Lehár, obviously with an eye on the international market, infused the score of Cloclo with a panoply of 20th-century dance rhythms—foxtrot, shimmy, blues, java, tango, onestep—that played out side-by-side with the more traditional waltzes and marches.

The show opened on March 8, 1924 at Vienna’s Bürgertheater for a 12-week run. A year and a half later, the Johann Strauss-Theater mounted a new production of the work, retitled CloClo, in which the composer, doubling down on his commitment to jazz, replaced the glorious waltz duet for the leading couple with a sultry foxtrot, “Come, the Night Belongs to Sin.” (To read Kurt Gänzl’s essay on Clo-Clo click here.)

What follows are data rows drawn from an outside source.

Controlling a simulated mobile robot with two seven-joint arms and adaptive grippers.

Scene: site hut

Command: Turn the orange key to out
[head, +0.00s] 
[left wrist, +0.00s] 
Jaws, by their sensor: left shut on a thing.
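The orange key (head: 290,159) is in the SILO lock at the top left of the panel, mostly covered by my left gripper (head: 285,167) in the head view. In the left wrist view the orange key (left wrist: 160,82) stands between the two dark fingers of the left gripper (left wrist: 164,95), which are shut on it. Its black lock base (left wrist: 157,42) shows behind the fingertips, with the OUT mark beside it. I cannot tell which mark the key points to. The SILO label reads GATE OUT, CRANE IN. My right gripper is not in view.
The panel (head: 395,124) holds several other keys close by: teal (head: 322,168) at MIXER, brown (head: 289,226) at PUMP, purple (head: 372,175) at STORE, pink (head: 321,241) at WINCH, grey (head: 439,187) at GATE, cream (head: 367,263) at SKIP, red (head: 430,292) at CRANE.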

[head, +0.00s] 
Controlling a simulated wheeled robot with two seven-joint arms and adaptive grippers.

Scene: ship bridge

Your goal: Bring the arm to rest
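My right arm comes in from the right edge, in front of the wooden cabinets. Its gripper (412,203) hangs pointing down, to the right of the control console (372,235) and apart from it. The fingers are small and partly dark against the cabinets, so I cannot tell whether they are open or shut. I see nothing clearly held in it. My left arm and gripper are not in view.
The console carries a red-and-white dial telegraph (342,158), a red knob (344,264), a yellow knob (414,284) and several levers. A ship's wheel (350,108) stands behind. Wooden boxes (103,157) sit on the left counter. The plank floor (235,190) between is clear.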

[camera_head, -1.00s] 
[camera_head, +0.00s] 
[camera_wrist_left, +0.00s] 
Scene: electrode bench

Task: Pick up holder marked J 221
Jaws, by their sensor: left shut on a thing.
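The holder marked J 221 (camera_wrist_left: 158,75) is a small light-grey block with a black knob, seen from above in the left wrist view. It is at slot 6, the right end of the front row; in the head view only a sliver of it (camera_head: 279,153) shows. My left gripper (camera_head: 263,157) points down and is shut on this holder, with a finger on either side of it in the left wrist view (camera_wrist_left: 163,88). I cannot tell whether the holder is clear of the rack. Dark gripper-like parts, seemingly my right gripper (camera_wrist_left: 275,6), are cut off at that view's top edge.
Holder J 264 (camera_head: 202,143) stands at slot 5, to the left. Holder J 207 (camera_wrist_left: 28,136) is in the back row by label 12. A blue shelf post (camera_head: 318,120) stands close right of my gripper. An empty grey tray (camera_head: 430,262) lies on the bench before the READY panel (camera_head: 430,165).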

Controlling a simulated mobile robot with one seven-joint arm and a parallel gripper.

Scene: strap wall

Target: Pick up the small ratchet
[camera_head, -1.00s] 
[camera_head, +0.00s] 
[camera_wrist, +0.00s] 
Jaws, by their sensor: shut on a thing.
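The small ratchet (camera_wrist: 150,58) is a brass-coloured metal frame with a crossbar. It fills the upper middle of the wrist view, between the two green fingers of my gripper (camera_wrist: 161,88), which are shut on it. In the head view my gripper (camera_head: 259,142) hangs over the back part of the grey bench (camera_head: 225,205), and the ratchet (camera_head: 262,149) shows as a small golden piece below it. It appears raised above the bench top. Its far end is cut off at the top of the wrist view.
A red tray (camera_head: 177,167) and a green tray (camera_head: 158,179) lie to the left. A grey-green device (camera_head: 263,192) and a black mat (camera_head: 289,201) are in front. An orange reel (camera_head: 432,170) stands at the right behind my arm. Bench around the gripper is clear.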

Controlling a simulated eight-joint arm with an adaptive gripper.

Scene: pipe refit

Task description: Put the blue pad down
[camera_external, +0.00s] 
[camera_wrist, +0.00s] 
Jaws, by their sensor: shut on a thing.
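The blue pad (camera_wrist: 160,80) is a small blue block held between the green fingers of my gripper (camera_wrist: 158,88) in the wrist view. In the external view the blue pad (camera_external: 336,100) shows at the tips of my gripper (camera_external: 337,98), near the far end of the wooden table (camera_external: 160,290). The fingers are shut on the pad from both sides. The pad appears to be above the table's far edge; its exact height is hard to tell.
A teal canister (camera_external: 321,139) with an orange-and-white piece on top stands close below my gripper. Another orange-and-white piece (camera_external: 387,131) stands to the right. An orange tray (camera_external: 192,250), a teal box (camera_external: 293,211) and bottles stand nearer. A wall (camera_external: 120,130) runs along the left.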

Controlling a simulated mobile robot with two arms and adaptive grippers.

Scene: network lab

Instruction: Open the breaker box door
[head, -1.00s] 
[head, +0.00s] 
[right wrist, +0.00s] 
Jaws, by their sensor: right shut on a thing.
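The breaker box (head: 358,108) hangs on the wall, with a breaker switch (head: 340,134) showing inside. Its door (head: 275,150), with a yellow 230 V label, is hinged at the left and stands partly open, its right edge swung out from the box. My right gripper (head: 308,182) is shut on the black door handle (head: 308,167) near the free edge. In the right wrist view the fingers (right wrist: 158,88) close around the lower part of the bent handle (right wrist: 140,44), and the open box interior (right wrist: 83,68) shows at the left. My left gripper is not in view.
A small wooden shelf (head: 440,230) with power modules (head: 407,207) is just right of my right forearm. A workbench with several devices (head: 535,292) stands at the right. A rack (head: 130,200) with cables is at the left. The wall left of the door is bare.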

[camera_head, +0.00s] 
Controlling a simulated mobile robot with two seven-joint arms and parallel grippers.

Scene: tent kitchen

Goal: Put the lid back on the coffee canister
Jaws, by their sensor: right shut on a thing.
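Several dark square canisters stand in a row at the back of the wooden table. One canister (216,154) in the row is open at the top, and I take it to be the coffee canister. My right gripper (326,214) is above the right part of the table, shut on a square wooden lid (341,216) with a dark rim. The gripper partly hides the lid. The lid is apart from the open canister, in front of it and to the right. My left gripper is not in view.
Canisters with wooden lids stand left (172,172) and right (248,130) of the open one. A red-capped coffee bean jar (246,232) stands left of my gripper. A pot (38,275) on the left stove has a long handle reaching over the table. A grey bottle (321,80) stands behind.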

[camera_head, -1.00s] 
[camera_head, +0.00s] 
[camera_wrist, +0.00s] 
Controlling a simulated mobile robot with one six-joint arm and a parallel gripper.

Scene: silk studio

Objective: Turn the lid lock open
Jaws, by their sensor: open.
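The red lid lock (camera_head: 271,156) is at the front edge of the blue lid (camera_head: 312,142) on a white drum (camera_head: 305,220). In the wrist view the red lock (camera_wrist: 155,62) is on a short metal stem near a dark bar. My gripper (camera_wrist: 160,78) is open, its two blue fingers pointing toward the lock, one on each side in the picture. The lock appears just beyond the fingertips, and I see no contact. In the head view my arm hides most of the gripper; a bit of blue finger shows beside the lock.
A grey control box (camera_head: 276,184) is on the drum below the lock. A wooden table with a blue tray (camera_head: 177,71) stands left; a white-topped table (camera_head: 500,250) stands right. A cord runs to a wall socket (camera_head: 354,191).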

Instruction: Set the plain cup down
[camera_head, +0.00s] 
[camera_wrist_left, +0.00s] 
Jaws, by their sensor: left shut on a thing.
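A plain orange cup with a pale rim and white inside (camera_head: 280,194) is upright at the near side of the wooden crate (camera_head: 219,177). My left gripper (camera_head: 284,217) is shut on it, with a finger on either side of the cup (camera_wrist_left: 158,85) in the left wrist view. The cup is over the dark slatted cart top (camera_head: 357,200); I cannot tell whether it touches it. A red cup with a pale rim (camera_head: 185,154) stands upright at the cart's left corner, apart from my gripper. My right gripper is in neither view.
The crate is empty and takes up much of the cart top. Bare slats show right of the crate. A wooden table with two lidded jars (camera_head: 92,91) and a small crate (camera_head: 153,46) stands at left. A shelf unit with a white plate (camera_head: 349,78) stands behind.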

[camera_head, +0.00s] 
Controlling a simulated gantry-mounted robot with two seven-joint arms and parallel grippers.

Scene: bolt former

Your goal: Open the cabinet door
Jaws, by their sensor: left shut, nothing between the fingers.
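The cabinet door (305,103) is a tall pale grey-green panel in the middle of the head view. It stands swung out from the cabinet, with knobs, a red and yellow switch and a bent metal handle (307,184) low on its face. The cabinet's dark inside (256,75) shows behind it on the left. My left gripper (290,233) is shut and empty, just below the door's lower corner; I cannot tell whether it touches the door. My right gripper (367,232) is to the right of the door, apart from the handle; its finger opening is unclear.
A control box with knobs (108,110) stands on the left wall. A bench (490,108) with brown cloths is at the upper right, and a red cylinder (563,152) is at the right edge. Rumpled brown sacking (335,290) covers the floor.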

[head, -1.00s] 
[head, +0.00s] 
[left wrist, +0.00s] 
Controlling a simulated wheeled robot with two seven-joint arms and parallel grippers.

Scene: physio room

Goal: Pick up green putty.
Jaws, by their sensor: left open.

Scene from Steven Daigle's production of Léhar's "Cloclo" at Ohio Light Opera, 2018. (Photo: Matt Dilyard)

Scene from Steven Daigle’s production of Léhar’s “Clo-Clo” at Ohio Light Opera, 2018. (Photo: Matt Dilyard)

London welcomed Clo-Clo for a 95-performance run in 1925, but America did not see the work until a production by the Chicago Folks Operetta in 2009 and Ohio Light Opera’s full staging in 2018. The 1935 Austrian film Die ganze Welt dreht sich um Liebe (The World’s in Love), starring Marta Eggerth, made use of several tunes from the operetta.